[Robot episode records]
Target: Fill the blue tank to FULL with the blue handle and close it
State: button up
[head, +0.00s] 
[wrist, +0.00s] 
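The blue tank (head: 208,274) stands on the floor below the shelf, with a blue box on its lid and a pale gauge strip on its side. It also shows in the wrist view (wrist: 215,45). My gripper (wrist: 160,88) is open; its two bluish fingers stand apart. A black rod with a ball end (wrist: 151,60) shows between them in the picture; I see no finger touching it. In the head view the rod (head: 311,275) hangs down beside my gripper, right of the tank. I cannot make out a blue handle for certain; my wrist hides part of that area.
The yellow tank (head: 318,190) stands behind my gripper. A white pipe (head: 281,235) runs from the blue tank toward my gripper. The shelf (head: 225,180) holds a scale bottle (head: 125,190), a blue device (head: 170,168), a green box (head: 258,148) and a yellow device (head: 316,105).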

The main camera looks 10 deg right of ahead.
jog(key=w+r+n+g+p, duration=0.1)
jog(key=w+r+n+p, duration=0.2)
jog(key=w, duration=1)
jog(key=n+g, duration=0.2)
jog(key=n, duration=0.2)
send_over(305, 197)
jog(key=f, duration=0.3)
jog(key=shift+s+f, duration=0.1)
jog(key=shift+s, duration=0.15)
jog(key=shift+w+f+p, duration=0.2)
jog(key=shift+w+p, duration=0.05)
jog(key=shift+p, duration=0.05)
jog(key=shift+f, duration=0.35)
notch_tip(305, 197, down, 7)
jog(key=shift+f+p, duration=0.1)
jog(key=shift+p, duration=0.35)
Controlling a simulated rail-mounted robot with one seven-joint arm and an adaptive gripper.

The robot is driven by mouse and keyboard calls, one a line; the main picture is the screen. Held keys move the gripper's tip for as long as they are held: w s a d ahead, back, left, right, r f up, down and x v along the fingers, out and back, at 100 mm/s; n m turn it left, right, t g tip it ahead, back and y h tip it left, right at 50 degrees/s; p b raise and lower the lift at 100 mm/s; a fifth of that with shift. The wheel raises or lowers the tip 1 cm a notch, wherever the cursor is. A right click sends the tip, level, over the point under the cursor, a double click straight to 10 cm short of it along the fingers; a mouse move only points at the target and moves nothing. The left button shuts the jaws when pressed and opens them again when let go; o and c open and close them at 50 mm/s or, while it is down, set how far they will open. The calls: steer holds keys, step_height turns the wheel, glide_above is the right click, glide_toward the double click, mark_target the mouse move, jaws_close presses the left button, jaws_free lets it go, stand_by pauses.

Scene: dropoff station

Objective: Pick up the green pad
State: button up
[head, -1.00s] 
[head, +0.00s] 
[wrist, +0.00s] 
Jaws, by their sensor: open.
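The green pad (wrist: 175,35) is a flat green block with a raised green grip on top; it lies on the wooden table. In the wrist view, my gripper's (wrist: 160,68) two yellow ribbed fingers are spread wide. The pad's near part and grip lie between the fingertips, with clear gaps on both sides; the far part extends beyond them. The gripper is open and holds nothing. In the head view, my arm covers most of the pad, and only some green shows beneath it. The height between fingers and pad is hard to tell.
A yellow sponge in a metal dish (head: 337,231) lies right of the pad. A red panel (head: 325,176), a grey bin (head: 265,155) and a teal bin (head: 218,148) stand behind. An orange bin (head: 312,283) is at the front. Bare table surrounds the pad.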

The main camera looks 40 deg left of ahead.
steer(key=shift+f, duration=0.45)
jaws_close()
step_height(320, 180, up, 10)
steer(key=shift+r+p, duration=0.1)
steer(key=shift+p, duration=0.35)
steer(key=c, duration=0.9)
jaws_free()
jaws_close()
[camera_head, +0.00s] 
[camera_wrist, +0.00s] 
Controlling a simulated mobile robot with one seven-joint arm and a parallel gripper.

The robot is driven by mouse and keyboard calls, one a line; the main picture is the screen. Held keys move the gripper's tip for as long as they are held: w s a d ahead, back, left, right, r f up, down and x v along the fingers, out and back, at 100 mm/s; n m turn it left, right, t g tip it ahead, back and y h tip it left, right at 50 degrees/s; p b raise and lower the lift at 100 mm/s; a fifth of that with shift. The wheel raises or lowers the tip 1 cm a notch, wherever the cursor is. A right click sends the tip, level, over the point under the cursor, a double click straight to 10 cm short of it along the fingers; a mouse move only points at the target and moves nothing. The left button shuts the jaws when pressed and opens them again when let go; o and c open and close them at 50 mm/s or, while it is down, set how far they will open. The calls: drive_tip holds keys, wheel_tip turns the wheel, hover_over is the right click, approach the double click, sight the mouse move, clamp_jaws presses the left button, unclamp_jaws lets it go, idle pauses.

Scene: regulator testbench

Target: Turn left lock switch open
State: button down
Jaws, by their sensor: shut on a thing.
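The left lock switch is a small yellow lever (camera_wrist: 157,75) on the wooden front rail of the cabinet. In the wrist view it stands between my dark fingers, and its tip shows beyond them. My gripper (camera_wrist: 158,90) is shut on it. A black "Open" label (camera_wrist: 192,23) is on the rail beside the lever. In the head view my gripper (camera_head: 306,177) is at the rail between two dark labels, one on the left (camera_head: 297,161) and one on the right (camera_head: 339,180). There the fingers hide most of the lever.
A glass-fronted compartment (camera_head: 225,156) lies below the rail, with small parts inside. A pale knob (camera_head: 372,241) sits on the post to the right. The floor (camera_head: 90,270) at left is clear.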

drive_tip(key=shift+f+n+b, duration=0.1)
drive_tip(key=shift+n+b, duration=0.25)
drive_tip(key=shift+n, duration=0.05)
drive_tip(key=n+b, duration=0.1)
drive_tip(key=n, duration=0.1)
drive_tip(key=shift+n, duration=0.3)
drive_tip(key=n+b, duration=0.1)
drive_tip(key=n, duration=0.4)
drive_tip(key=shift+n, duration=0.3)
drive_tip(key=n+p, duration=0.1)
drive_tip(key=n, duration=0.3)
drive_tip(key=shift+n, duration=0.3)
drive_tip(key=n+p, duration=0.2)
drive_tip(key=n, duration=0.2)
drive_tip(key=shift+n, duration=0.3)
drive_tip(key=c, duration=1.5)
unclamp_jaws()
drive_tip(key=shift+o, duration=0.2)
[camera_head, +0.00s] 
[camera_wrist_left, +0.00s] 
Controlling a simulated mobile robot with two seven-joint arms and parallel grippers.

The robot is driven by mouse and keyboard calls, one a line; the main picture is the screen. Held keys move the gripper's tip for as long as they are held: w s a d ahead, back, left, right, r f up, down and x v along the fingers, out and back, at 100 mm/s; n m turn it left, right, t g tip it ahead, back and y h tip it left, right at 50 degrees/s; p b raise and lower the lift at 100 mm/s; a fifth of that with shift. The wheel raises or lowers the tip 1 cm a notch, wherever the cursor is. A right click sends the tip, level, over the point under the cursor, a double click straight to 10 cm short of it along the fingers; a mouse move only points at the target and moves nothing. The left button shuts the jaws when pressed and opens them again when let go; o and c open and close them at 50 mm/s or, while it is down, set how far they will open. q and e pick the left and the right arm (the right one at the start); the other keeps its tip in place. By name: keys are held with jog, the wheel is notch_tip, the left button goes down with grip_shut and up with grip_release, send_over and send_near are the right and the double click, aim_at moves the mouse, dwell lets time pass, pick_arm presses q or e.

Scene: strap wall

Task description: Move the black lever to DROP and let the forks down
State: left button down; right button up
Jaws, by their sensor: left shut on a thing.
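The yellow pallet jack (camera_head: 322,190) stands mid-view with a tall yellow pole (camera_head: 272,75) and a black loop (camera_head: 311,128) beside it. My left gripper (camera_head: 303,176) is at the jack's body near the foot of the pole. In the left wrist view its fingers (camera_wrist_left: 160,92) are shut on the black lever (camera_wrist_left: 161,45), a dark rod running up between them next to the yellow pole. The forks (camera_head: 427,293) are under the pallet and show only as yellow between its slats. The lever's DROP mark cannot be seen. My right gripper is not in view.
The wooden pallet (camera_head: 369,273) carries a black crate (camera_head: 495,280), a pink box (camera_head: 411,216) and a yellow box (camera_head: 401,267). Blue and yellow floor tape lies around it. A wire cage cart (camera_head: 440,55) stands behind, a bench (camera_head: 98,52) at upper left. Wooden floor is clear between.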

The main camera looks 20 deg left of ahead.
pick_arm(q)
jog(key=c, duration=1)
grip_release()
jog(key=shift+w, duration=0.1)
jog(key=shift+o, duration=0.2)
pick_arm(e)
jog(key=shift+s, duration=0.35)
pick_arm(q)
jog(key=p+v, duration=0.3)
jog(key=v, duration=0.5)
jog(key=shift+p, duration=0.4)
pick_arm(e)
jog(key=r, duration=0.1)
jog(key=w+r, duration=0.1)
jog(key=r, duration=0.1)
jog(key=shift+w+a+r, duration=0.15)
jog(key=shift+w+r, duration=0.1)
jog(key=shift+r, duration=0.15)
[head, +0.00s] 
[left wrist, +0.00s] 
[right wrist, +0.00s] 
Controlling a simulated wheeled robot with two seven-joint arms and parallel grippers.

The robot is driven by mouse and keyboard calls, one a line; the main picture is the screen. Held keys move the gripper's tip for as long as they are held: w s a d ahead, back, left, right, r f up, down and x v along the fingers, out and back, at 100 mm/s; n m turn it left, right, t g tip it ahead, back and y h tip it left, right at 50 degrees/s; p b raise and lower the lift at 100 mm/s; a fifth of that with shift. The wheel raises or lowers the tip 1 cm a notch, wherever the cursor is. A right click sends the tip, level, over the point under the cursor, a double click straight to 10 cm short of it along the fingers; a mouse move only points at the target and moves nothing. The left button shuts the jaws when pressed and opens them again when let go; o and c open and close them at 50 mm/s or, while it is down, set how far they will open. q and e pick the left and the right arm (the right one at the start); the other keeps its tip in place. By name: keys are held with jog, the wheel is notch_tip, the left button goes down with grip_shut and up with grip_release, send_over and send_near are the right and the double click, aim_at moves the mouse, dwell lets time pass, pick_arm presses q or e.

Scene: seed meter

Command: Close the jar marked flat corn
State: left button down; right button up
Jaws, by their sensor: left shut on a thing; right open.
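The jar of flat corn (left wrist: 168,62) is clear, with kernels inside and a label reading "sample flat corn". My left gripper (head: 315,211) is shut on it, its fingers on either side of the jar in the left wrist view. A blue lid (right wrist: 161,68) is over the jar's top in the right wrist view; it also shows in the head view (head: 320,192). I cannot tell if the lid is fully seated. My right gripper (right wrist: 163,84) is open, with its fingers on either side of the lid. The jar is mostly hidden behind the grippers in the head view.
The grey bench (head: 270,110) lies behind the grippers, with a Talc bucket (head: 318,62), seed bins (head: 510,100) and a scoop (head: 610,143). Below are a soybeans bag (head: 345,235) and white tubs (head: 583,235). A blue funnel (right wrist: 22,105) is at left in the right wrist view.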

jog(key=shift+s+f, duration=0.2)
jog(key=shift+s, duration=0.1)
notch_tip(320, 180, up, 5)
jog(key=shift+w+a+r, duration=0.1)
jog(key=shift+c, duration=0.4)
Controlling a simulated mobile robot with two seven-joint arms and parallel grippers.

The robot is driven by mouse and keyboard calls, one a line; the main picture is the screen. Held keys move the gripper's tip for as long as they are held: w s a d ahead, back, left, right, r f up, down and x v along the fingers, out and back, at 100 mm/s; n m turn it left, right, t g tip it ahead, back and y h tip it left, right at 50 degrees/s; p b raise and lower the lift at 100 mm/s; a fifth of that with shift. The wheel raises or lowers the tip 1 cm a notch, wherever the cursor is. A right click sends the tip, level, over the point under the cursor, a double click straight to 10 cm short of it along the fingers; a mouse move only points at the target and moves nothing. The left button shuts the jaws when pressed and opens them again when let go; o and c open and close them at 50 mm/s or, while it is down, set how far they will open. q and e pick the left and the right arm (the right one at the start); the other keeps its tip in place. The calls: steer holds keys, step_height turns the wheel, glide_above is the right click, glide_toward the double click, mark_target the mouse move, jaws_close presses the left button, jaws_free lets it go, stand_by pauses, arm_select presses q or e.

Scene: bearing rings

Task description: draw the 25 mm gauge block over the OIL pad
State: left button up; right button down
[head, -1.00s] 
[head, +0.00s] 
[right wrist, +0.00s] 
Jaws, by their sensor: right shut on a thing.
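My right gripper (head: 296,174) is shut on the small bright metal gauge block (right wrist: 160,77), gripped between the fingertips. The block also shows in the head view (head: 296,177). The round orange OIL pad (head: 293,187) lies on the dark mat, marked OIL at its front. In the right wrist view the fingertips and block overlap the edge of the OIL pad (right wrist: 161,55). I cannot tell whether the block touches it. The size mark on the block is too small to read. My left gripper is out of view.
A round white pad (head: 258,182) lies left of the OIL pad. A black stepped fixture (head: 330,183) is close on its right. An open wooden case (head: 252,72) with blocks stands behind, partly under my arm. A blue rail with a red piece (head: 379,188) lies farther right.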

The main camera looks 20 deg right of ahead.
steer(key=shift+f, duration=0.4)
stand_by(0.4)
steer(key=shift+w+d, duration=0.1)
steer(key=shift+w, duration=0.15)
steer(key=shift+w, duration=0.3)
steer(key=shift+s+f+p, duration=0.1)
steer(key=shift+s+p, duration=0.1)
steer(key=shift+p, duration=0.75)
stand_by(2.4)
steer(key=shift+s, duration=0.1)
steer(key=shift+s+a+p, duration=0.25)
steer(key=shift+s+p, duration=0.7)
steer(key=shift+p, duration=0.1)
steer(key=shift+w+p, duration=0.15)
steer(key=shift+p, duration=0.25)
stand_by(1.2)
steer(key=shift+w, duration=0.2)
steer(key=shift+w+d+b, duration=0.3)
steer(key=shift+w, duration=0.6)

__WORK TO BE COMPLETED__:
Write out exactly the lines from the start of the material through the line with "Controlling a simulated rail-mounted". No other output is expected.

__WORKED SOLUTION__:
Target: Fill the blue tank to FULL with the blue handle and close it
State: button up
[head, +0.00s] 
[wrist, +0.00s] 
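The blue tank (head: 208,274) stands on the floor below the shelf, with a blue box on its lid and a pale gauge strip on its side. It also shows in the wrist view (wrist: 215,45). My gripper (wrist: 160,88) is open; its two bluish fingers stand apart. A black rod with a ball end (wrist: 151,60) shows between them in the picture; I see no finger touching it. In the head view the rod (head: 311,275) hangs down beside my gripper, right of the tank. I cannot make out a blue handle for certain; my wrist hides part of that area.
The yellow tank (head: 318,190) stands behind my gripper. A white pipe (head: 281,235) runs from the blue tank toward my gripper. The shelf (head: 225,180) holds a scale bottle (head: 125,190), a blue device (head: 170,168), a green box (head: 258,148) and a yellow device (head: 316,105).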

The main camera looks 10 deg right of ahead.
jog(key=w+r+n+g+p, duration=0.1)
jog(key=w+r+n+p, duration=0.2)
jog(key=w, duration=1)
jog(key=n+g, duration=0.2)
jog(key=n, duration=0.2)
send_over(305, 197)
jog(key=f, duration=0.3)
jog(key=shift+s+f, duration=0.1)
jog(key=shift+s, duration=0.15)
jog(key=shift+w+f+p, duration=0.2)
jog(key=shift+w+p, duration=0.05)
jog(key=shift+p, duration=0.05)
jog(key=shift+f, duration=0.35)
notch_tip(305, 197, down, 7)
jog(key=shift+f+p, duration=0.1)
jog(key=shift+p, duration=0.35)
Controlling a simulated rail-mounted robot with one seven-joint arm and an adaptive gripper.

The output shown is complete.